Some of it could be considered accessible to alt rock fans who have a grounding in certain bands. For instance, the album opens up with Bioalkemisti (Bioalchemist), a tantalising rhythm exploding into a heavy grungy riff. Suddenly we're in Swans territory and, interestingly, we kind of stay there even when the intensity reaches black metal levels. The guitars and vocals clearly go there, but the rhythm maintains an industrial bludgeon. Valotus (Illumination) dives quickly into industrial territory, escalates into an intensity that's more crust punk than black metal and then ends in noise rock, emphatically the most raucous the album gets. It would be sheer chaos if it wasn't so rhythmic.

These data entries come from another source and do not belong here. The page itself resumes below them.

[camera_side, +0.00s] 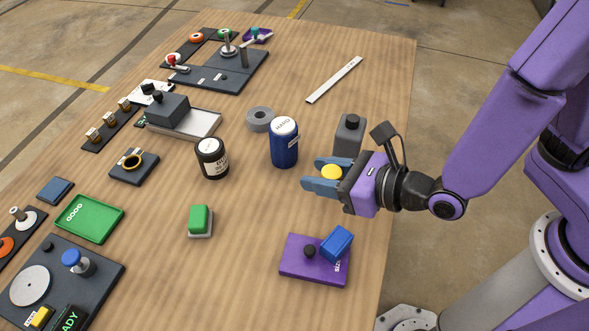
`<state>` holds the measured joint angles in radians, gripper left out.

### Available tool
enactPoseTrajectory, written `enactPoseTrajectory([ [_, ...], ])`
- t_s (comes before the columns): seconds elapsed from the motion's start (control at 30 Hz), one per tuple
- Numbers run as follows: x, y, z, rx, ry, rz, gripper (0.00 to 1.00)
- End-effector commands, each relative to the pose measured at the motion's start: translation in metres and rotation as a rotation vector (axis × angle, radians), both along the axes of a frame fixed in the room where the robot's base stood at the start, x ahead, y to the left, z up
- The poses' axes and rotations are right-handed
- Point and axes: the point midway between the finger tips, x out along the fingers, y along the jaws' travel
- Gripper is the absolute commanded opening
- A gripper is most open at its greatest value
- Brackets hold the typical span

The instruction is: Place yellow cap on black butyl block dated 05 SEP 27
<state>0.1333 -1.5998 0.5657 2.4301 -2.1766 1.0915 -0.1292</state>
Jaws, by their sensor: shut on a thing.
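My gripper (313,173) is at the right of the table, pointing left. Its two blue fingers are shut on the yellow cap (332,171), a small round yellow piece between them. The cap appears held above the table. Three small blocks with pale faces, the middle one (109,117) among them, stand in a row on a dark strip (100,140) at the far left, well away from my gripper. No date is legible, so I cannot tell which block reads 05 SEP 27.
A blue canister (284,145) and a grey block with a dark knob (349,135) stand near my gripper. A black jar (212,160), a grey ring (260,119) and a green block (200,219) stand further left. A purple plate (300,268) lies in front. Bare wood lies between them.

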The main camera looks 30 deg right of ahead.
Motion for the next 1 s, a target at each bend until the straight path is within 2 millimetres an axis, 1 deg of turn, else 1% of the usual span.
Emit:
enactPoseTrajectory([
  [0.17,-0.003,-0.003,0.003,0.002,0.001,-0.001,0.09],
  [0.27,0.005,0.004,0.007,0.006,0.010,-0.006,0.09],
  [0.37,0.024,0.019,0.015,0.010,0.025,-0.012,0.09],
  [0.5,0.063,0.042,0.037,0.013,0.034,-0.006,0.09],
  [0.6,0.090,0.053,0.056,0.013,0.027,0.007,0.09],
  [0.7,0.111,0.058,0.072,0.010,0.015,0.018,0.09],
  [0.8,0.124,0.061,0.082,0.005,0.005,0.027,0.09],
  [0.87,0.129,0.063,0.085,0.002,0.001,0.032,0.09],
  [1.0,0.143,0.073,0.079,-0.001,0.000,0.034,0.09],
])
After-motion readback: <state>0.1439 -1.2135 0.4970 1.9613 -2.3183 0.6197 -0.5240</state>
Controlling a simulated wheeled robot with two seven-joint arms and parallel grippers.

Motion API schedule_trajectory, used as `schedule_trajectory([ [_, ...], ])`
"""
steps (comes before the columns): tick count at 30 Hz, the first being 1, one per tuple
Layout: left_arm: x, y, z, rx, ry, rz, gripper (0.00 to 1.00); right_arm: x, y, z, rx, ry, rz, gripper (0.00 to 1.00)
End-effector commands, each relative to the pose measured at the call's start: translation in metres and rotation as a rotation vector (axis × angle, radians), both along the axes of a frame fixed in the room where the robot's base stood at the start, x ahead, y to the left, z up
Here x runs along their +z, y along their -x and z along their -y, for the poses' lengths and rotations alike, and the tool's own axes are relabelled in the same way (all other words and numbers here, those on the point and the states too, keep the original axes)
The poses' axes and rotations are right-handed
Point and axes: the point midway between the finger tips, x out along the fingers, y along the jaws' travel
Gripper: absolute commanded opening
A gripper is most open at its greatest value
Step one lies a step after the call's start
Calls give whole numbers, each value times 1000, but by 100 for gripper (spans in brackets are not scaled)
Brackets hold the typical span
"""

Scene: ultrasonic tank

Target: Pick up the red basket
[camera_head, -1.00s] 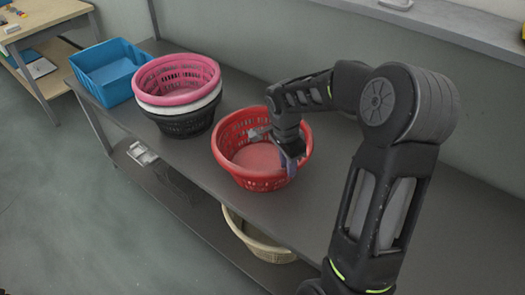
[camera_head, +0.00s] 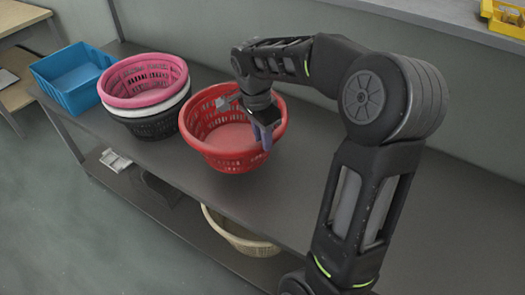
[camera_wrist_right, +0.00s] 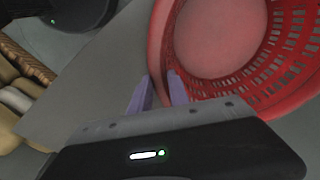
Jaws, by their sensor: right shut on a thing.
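The red basket (camera_head: 215,152) is a round slotted basket on or just above the dark grey shelf, near its middle; I cannot tell whether its base touches. My right gripper (camera_head: 264,137) is at the basket's right side and is shut on its rim, with one finger outside the wall. In the right wrist view the two purple fingertips (camera_wrist_right: 160,88) straddle the red rim, and the basket (camera_wrist_right: 265,75) fills the upper right. My left gripper is not in view.
A stack of pink (camera_head: 140,97), white and black baskets stands close to the left. A blue bin (camera_head: 75,80) is beyond it. A tan basket (camera_head: 240,238) is on the lower shelf. A yellow tray (camera_head: 505,20) sits upper right. The shelf right of my arm is clear.

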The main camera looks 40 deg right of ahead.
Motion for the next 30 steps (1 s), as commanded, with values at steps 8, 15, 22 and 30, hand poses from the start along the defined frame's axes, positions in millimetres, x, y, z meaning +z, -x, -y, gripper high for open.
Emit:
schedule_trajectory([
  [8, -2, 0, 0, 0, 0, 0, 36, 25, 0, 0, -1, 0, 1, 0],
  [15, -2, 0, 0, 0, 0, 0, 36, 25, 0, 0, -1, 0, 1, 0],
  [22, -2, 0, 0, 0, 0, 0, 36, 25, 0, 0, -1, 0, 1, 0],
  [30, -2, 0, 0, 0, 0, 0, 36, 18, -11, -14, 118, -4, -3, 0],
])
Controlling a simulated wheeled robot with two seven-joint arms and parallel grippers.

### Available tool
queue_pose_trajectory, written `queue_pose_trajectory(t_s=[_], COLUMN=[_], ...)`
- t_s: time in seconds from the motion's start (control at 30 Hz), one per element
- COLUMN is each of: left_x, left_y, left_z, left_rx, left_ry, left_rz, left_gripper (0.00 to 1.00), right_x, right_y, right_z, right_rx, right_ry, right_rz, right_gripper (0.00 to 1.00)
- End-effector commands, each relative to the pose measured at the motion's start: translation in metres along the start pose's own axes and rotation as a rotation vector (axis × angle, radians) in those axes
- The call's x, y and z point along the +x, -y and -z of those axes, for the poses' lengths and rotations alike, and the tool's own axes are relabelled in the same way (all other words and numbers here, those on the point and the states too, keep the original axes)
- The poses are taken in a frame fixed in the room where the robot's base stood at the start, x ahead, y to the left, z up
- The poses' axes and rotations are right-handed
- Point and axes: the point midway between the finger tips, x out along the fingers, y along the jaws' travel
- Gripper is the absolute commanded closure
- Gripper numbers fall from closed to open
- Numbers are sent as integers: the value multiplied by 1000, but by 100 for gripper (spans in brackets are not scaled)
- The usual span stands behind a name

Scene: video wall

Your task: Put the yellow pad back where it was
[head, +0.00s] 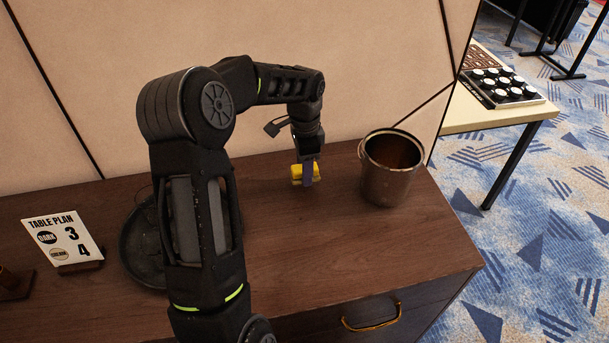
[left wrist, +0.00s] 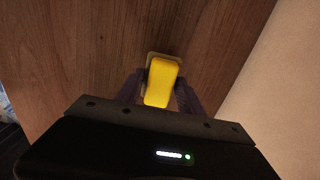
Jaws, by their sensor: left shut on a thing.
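The yellow pad (head: 297,173) is at my left gripper (head: 308,176) in the head view, over the back part of the brown cabinet top, left of the metal bucket. In the left wrist view, the yellow pad (left wrist: 162,82) sits between the two fingers of my left gripper (left wrist: 161,92), which is shut on it. A tan edge (left wrist: 151,56) shows around the pad's far end. I cannot tell whether the pad touches the wood. My right gripper is not in view.
A metal bucket (head: 390,170) stands close on the right. A dark round tray (head: 140,250) lies partly behind my left arm. A table plan sign (head: 64,238) stands at the left. The cabinet top (head: 330,240) is clear in front, with a wall (head: 200,40) behind.

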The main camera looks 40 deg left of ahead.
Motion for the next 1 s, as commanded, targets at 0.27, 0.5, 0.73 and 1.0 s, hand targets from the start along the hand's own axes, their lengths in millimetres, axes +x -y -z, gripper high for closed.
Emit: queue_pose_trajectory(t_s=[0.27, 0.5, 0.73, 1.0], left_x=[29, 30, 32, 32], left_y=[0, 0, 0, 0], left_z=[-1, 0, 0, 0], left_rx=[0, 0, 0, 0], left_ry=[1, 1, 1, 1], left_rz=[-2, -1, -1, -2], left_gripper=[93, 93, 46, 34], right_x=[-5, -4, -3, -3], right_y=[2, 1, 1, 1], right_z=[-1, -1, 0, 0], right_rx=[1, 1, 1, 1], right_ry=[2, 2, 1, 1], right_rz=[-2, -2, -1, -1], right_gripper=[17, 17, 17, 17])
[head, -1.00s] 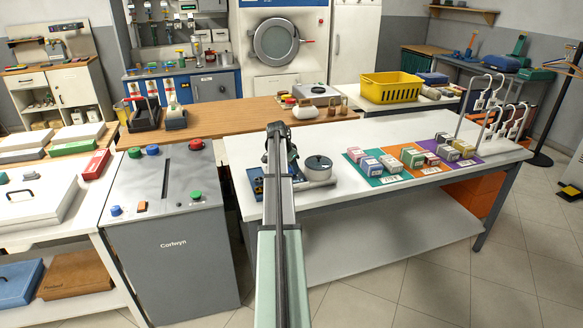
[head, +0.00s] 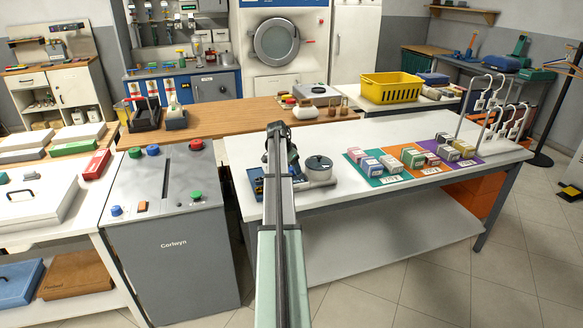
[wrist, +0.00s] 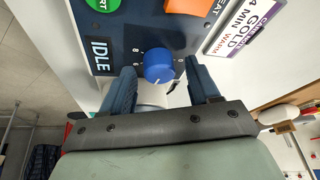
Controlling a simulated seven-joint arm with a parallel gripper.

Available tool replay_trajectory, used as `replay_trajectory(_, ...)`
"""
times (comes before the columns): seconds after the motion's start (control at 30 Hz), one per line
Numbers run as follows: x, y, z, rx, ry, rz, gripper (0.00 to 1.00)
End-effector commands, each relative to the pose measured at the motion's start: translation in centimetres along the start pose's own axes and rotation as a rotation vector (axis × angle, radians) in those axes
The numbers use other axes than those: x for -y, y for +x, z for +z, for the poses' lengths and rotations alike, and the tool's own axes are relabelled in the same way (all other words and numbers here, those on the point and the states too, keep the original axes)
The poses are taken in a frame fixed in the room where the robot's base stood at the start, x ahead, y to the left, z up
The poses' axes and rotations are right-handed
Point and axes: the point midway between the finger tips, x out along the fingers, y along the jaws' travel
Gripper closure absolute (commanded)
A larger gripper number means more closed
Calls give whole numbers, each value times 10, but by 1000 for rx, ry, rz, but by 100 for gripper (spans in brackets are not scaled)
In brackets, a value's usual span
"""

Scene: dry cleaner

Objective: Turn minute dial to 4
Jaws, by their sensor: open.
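The minute dial (wrist: 158,67) is a round blue knob on a dark blue panel (wrist: 133,35) in the wrist view. A pale line shows on its near side, and a small 8 is printed to its left; the other numbers are too small or hidden. My gripper (wrist: 161,78) is open, with one blue finger on each side of the dial. A gap shows at the right finger; contact on the left is unclear. In the head view my arm hides the dial, and only the panel's left edge (head: 257,183) shows on the white table (head: 390,133).
The panel also bears a green button (wrist: 102,4), an orange switch (wrist: 187,6) and an IDLE display (wrist: 100,55). A lidded metal pot (head: 318,164) stands right of my arm, and small boxes (head: 391,163) lie farther right.

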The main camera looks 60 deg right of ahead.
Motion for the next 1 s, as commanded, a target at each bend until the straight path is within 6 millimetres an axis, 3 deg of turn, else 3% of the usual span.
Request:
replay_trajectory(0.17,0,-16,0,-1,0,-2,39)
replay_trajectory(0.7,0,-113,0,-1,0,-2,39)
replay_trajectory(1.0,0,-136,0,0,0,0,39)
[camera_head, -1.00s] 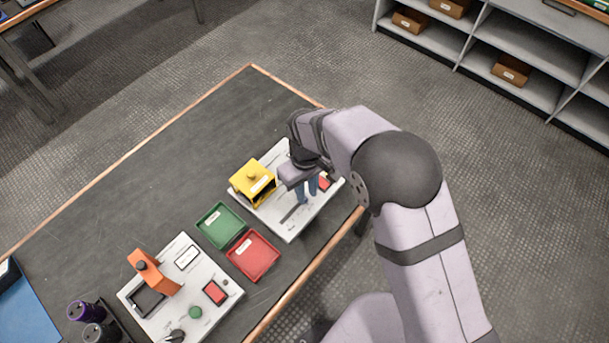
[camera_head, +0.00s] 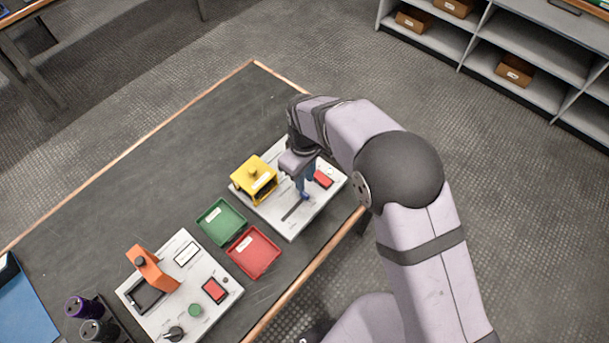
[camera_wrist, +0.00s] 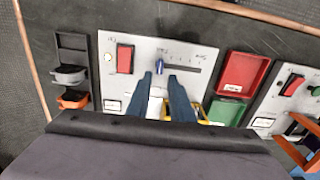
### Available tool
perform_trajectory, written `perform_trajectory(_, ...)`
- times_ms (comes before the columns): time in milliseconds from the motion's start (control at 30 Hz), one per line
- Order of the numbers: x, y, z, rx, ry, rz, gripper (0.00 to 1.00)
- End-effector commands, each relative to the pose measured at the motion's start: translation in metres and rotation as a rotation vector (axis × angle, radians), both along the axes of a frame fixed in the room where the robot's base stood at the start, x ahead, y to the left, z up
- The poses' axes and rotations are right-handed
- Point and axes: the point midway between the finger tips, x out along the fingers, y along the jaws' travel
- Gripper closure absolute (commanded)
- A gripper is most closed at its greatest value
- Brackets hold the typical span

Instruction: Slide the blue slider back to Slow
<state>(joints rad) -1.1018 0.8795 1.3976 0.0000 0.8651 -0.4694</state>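The blue slider (camera_wrist: 159,66) sits at the left end of its dark slot in the wrist view, near the label that seems to read Fast. The slot (camera_wrist: 188,70) runs right toward the label that seems to read Slow. In the head view the blue slider (camera_head: 305,197) is at the upper-right end of the slot (camera_head: 291,212). My gripper (camera_wrist: 160,75) has its two dark blue fingers apart. The slider shows between and just beyond the fingertips; I cannot tell whether they touch it. My gripper (camera_head: 303,188) is over the white panel (camera_head: 322,196).
A red rocker switch (camera_head: 323,179) and a yellow housing (camera_head: 254,180) flank the slider on the panel. Green (camera_head: 220,222) and red (camera_head: 253,252) trays lie beside it. A second panel (camera_head: 190,253) with an orange part (camera_head: 152,270) stands at lower left.

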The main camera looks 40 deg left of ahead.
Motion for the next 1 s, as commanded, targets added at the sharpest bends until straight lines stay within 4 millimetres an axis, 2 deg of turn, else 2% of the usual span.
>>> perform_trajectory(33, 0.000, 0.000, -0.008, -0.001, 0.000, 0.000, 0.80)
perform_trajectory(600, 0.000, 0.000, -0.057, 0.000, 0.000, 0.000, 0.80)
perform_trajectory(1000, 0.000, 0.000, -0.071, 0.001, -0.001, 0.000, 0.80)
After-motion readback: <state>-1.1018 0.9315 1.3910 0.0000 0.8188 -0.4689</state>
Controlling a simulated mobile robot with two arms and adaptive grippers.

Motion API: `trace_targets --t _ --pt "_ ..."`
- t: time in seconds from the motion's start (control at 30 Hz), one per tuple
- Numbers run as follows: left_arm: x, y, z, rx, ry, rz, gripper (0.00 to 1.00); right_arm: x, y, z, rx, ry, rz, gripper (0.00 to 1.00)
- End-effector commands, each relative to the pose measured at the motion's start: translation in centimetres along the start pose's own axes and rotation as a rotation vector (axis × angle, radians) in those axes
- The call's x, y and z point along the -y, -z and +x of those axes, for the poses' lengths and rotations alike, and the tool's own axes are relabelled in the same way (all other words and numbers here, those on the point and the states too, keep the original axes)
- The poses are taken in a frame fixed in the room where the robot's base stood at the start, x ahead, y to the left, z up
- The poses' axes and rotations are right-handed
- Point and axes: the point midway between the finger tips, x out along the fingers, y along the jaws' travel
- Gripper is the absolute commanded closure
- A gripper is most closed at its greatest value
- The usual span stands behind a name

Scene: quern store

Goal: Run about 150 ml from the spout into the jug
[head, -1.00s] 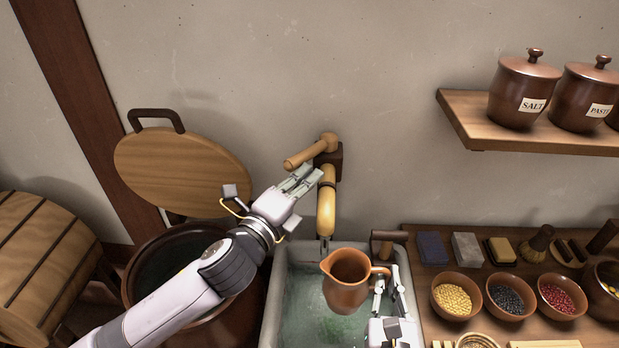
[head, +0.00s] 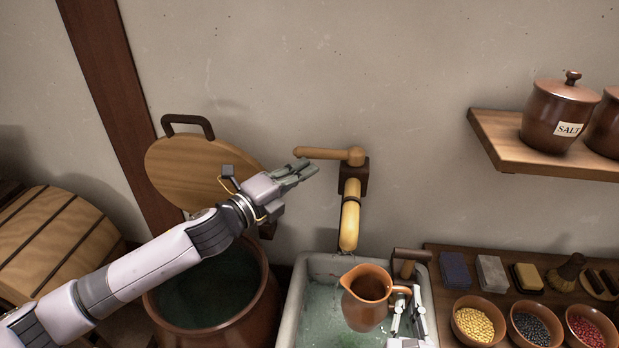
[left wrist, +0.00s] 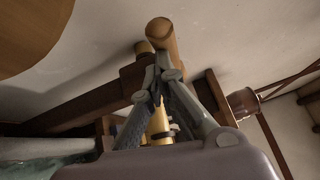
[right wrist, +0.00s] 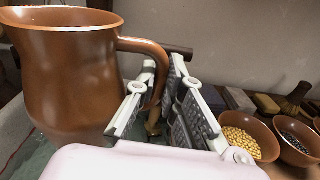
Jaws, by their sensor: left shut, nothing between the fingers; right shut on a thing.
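A brown jug (head: 364,312) stands upright in or just above the stone sink (head: 296,318), near and below the bamboo-coloured spout (head: 350,218). I cannot see a clear stream or the level inside the jug. My right gripper (head: 408,312) is shut on the jug's handle; the jug fills the left of the right wrist view (right wrist: 72,85). The wooden tap lever (head: 325,153) points left along the wall. My left gripper (head: 302,172) is shut and empty, close beside the lever's free end; whether they touch is unclear. The lever also shows in the left wrist view (left wrist: 163,42).
A large dark pot (head: 268,305) with a wooden lid (head: 190,165) behind it stands left of the sink. Right of the sink, a wooden counter holds blocks, a brush and bowls of yellow (head: 474,323), black and red grains. A shelf (head: 500,145) with lidded jars is above.

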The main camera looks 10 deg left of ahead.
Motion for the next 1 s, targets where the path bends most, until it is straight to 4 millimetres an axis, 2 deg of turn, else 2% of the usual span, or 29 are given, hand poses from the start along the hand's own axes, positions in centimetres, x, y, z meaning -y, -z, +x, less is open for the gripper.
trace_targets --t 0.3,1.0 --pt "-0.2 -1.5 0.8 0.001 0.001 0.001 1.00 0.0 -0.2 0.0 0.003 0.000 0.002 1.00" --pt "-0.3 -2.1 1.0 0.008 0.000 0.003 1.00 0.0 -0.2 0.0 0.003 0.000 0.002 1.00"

As you might imagine, each track here takes Oranssi Pazuzu into different territory, without ever losing a consistency of approach. This band are still creating soundscapes with an unusually broad palette. It's easy to draw a line back through musical history to new wave and post-punk, but that line isn't remotely straight. It diverts here, there and everywhere, adding textures from all sorts of different genres, from ambient and modern classical all the way through to black metal. What results is often fascinating.
While I'd personally favour Ikikäärme and Vierivä usva, Hautatuuli (Grave Wind) is the track that fascinates me the most. It's another more restrained piece, with more of that new wave vibe, but the vocals are extreme. They're not shrieked here so much as they're whispered in ominous fashion from under a rock somewhere. It's like the soundtrack to a short play written by goblins, with the lead character a supposedly enticing predator who can't avoid coming across dangerously repellent. Come here, little boy. It's not remotely safe under this rock.
I like this album, but I don't like it remotely as much as Mestarin Kynsi. Just from two albums, it's as if Oranssi Pazuzu are a journey rather than a destination and each album is a stop on the way. I have a feeling I'm going to find every stop fascinating but I'm not always going to want to get out and explore. Here, I'm staying on board, waiting to see where we end up next.